Comics have typically been shunned by educators and parents who want to promote literacy among children. After all, kids should be reading "real" books, which are more complex and require more effort to understand than colorful, picture-filled comic books. 

But according to University of Illinois library scientist Carol L. Tilley, this critical view of comics is unnecessary--and even harmful. Tilley says that comics are just as sophisticated as other forms of literature, and children benefit from reading them at least as much as they do from reading other types of books.

"A lot of the criticism of comics and comic books come from people who think that kids are just looking at the pictures and not putting them together with the words," Tilley said. "Some kids, yes. But you could easily make some of the same criticisms of picture books – that kids are just looking at pictures, and not at the words."

Although they've long embraced picture books as appropriate children's literature, many adults – even teachers and librarians who willingly add comics to their collections – are too quick to dismiss the suitability of comics as texts for young readers, Tilley added.

Critics wrongly suggest that reading comics is actually a simplified version of reading that doesn't approach the complexity of "real" books, with their dense columns of words and relative lack of pictures. But Tilley argues that reading any work successfully, including comics, requires more than just assimilating text.

"If reading is to lead to any meaningful knowledge or comprehension, readers must approach a text with an understanding of the relevant social, linguistic and cultural conventions," she said. "And if you really consider how the pictures and words work together in consonance to tell a story, you can make the case that comics are just as complex as any other kind of literature."

Tilley said some of the condescension toward comics as a medium may come from the jejune connotations that the name itself evokes."The term 'comic' is somewhat pejorative and tends to denote the child-like and ephemeral, and it brings to mind the Sunday funnies that you used to line your birdcage," she said. Even in the early 1900s, there were teachers who raised concerns about children reading comics – that their content wasn't appropriate content for a children, and that it wasn't real literature.

And when the first comic books were published as omnibus collections of popular published comic strips in the mid-1930s, "the same concerns sprang up again from adults. They claimed the texts weren't good texts because they used slang, there were misspellings, they used colloquialisms and that the pictures were of questionable merit."

Despite their marginalization, Tilley said the distinct comic book aesthetic – frames, thought and speech bubbles, motion lines, to name a few – has been co-opted by children's books, creating a hybrid format.

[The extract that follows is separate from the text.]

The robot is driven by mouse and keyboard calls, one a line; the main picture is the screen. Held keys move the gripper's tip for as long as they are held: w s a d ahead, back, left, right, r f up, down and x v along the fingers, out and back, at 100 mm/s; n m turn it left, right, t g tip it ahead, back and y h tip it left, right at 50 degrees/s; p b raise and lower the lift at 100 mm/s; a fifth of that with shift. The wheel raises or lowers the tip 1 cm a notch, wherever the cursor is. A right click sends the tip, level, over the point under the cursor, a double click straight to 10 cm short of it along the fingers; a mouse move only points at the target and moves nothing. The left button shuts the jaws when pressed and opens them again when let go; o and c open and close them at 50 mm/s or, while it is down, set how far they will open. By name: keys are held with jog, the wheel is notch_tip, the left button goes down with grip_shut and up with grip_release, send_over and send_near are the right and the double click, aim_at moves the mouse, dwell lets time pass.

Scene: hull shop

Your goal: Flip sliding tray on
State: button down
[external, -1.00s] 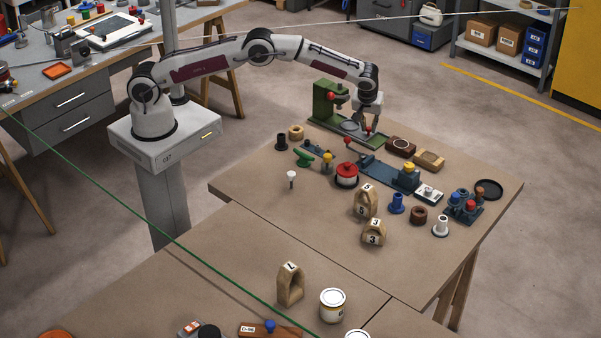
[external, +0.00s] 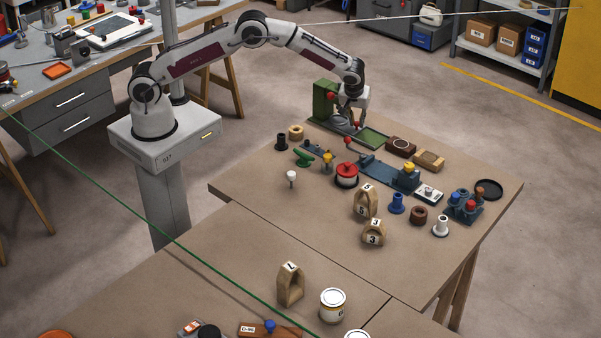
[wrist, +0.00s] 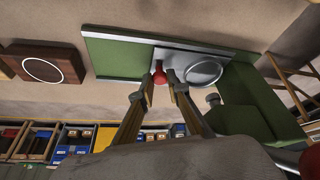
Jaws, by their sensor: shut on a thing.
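The sliding tray is a grey plate with a round ring (wrist: 205,72), lying on the green base (wrist: 112,55) of a small press-like machine. In the external view, its green column (external: 325,100) stands at the back corner of the table. The tray sits toward the column, and bare green bed (external: 374,138) shows at the outer end. My gripper (external: 356,124) points down over the base. In the wrist view, my gripper's fingertips (wrist: 162,80) are closed around the tray's red knob (wrist: 158,76). In the external view, the arm's end hides part of the tray.
A brown block with a round inset (external: 401,146) and a tan block (external: 428,160) lie right of the machine. A red-topped pot (external: 346,174), blue fixtures (external: 370,167) and numbered wooden blocks (external: 366,203) stand in front. The table's left front is mostly clear.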

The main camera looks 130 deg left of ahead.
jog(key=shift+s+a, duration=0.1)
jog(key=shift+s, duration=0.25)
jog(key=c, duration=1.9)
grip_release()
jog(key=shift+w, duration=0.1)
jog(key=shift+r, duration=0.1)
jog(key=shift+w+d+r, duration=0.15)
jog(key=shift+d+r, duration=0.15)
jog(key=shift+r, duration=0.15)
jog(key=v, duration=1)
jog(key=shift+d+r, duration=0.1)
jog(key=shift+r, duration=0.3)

"There has been an increase in the number of comic book-type elements in books for younger children," Tilley said. "There's also a greater appreciation among both teachers and librarians for what comics and comic books can bring to the classroom. For example, the National Council of Teachers of English sponsors an instructional Web site called 'Read, Write, Think,' which has a lot of comics-related material. Instructional units like these would have been much more rare 10 years ago."

Given this information, Tilley suggests that critics should stop tugging on Superman's cape and start giving him and his superhero friends their due.